* **Problem details**: Write out each line of the listing as it stands, without the images.

* **Data section**:
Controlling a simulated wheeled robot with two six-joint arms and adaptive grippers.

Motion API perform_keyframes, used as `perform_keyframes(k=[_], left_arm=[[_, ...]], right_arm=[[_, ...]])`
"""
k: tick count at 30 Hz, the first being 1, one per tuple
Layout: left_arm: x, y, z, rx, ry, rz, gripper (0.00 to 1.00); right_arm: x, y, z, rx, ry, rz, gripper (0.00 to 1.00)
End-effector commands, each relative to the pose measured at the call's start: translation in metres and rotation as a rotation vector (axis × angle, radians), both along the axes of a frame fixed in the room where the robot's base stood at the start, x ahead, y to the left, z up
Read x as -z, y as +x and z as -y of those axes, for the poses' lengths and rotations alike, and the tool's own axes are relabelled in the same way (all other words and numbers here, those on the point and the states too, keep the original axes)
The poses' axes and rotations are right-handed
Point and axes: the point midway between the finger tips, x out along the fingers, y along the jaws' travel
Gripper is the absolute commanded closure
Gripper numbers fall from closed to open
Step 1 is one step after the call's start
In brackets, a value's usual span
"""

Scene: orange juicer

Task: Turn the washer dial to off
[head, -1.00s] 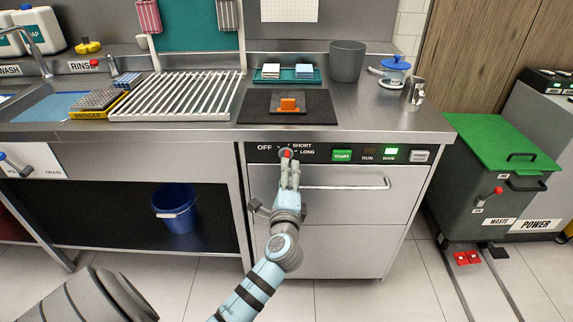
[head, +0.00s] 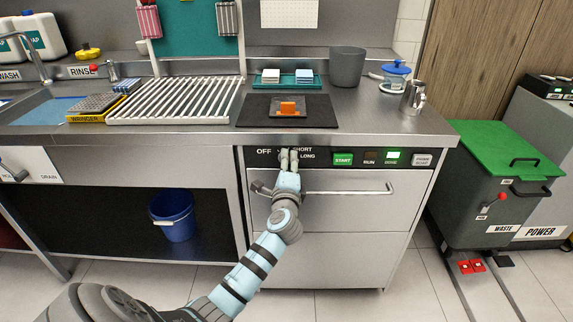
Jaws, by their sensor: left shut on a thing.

* **Exercise response**:
Controlling a simulated wheeled robot with two six-joint arms and adaptive grippers.

Motion API perform_keyframes, used as `perform_keyframes(k=[_], left_arm=[[_, ...]], right_arm=[[_, ...]])`
"""
k: tick count at 30 Hz, the first being 1, one per tuple
Layout: left_arm: x, y, z, rx, ry, rz, gripper (0.00 to 1.00); right_arm: x, y, z, rx, ry, rz, gripper (0.00 to 1.00)
End-effector commands, each relative to the pose measured at the call's start: translation in metres and rotation as a rotation vector (axis × angle, radians), both along the axes of a frame fixed in the room where the robot's base stood at the start, x ahead, y to the left, z up
Read x as -z, y as +x and z as -y of those axes, for the poses' lengths and rotations alike, and the tool's own axes are relabelled in the same way (all other words and numbers here, those on the point and the states too, keep the original axes)
The poses' axes and rotations are right-handed
Point and axes: the point midway between the finger tips, x out along the fingers, y along the jaws' travel
Gripper is the absolute commanded closure
Gripper numbers fall from closed to open
Step 1 is one step after the call's start
In brackets, a value's usual span
"""

Scene: orange juicer

Task: Turn the washer dial to off
[head, -1.00s] 
[head, +0.00s] 
Jaws, by their sensor: left shut on a thing.

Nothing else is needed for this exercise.